Fighters from the Iraqi pro-government Popular Mobilization Units (PMU) have reunited a dozen children from the Izadi minority with their families in the country's northern province of Nineveh after five years of captivity at the hands of the Daesh Takfiri terrorist group in neighboring Syria.
The media bureau of the volunteer forces – better known by the Arabic name Hashd al-Sha’abi – announced in a statement on Tuesday that the children were rescued after a delicate intelligence operation.
The statement added the children had been kidnapped by Daesh militants from the Kurdish-populated northern Iraqi town of Sinjar back in June 2014.
Four other children from the city of Tal Afar, located 63 kilometers west of Mosul, were also with the Izadis rescued from Daesh captivity.

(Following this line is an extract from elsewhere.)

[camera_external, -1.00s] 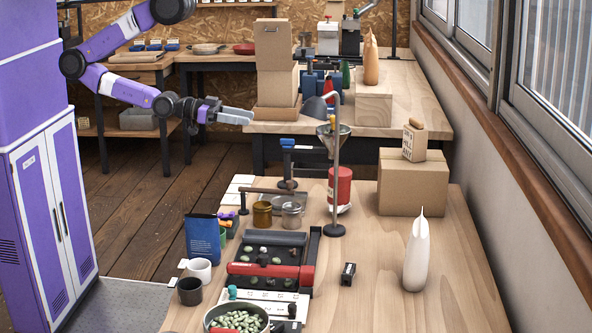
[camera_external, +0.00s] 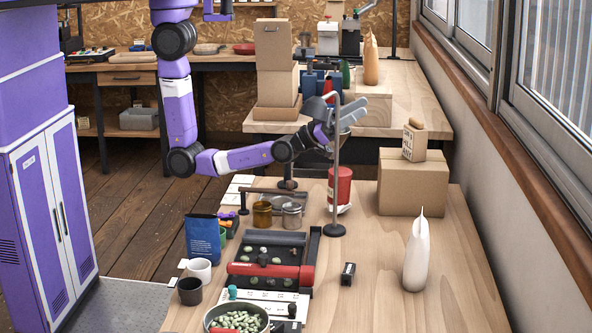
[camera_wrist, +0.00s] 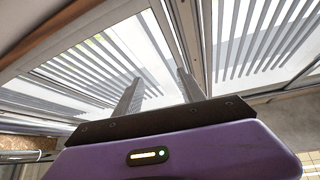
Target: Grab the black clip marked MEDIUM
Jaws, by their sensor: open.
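No lettering reading MEDIUM can be made out in either view. A small black block with a pale face (camera_external: 348,274) stands alone on the near table, right of the bean tray. Another small dark piece (camera_external: 292,310) is at the front beside the bowl; I cannot tell whether either is the clip. My gripper (camera_external: 354,107) is raised above the far end of the near table, by the metal stand, fingers angled up and right. In the wrist view my gripper (camera_wrist: 158,92) is open and empty, pointing toward the windows.
The metal stand (camera_external: 337,190) rises close to my gripper. A red canister (camera_external: 342,186), a cardboard box (camera_external: 413,188) and a white pointed vessel (camera_external: 416,255) stand on the table. The black-and-red bean tray (camera_external: 270,271) and a bowl of beans (camera_external: 212,318) are nearer. The right front tabletop is clear.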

On March 2, a group of Izadi women and children, who had been freed a week earlier from the clutches of Daesh Takfiris, were reunited with their families in Iraq.
Overjoyed families met their loved ones at a rural truck stop on the road linking Sinjar to Dohuk city.
The group of three Izadi women and 18 children had crossed into Iraq from Syria the previous day. They were among thousands of civilians who fled the last vestige of Daesh's territorial rule at the besieged eastern Syrian village of Baghouz near the Iraqi border.
The Paris-based NGO International Federation for Human Rights said in a report on October 25 last year that foreign militants, including many of European origins, were responsible for atrocities and acts of brutality carried out by Daesh against Izadi Kurds.
Last August, an official at the Endowments and Religious Affairs Ministry of the semi-autonomous Kurdistan Regional Government said more than 3,000 members of the Izadi minority group had remained unaccounted for ever since Daesh overran their hometowns in northern Iraq in 2014.
Khairi Bozarni said more than 2,500 Izadi Kurds had lost their lives at the hands of Daesh, while another 6,000 – mostly women and children – had been abducted.
He noted that 66 places of worship for Izadis had also been desecrated or destroyed by the terror group.
Bozarni called on the international community as well as the central government in Baghdad to determine the fate of missing Izadis as soon as possible.
Back in August 2014, Daesh terrorists overran Sinjar, killing, raping, and enslaving large numbers of Izadi Kurds.
The region was recaptured in November 2015, during an operation by Kurdish Peshmerga forces and Izadi fighters.